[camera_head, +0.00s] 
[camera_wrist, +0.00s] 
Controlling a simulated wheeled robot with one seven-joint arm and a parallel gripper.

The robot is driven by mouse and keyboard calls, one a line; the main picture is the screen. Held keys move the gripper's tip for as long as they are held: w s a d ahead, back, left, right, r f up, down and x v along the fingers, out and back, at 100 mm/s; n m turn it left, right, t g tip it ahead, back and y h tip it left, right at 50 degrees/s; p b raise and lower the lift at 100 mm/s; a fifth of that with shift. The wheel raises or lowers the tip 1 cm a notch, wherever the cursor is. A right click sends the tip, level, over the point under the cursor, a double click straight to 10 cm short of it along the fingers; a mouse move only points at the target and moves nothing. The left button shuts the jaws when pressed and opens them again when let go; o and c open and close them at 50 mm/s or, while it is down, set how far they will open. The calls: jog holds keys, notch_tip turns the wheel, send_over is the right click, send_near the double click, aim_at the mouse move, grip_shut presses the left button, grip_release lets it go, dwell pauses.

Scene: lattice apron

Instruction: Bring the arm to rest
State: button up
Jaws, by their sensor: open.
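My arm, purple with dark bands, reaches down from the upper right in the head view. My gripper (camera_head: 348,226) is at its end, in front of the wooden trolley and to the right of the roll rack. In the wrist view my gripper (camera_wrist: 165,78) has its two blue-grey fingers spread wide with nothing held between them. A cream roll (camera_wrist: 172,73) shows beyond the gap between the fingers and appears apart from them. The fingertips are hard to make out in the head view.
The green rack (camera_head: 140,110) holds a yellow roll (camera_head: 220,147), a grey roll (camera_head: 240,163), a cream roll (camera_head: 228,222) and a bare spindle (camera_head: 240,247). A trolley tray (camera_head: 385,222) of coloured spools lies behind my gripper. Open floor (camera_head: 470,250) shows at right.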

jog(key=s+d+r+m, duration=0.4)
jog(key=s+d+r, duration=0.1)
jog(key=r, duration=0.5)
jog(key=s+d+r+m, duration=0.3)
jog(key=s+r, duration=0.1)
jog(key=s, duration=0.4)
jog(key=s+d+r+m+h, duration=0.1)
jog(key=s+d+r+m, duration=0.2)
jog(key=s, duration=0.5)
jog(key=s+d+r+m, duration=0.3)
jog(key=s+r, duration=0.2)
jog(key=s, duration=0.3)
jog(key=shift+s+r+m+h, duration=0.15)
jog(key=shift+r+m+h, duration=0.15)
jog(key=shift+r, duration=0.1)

:::

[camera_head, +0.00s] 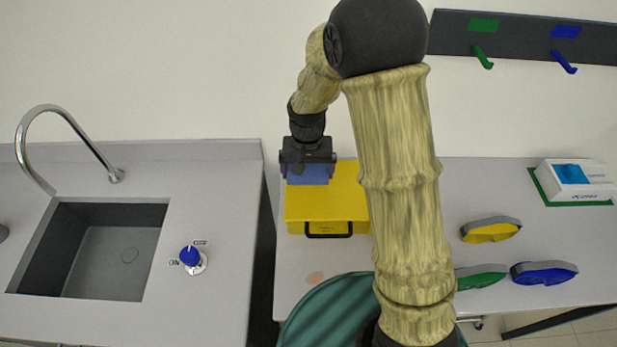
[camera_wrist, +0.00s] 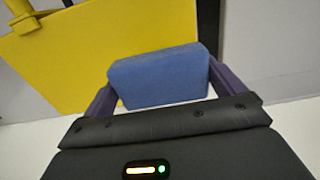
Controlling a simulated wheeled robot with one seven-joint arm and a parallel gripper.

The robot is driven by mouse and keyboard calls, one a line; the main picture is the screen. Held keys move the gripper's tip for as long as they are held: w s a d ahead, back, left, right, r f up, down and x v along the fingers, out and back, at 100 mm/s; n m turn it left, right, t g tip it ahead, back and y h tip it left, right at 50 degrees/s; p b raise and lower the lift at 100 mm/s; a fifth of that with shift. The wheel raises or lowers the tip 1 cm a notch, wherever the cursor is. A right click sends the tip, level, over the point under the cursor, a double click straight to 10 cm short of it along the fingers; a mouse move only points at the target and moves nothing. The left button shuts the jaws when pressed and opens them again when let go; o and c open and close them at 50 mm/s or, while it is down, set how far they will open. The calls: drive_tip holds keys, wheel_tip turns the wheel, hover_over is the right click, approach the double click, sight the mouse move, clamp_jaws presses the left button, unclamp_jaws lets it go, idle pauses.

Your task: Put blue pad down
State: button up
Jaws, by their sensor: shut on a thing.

:::

> WRITTEN REQUEST: Extract exactly and only the lines above from the line containing "go, idle pauses." through the line containing "Jaws, by their sensor: shut on a thing.", both end lines included.

> SOLUTION:
The robot is driven by mouse and keyboard calls, one a line; the main picture is the screen. Held keys move the gripper's tip for as long as they are held: w s a d ahead, back, left, right, r f up, down and x v along the fingers, out and back, at 100 mm/s; n m turn it left, right, t g tip it ahead, back and y h tip it left, right at 50 degrees/s; p b raise and lower the lift at 100 mm/s; a fifth of that with shift. The wheel raises or lowers the tip 1 cm a notch, wherever the cursor is. A right click sends the tip, level, over the point under the cursor, a double click straight to 10 cm short of it along the fingers; a mouse move only points at the target and moves nothing. The left button shuts the jaws when pressed and opens them again when let go; o and c open and close them at 50 mm/s or, while it is down, set how far they will open. The calls: drive_tip holds keys, wheel_tip turns the wheel, hover_over is the right click, approach the double click, sight the mouse move, clamp_jaws presses the left button, unclamp_jaws lets it go, idle pauses.

Your task: Put blue pad down
State: button up
Jaws, by their sensor: shut on a thing.

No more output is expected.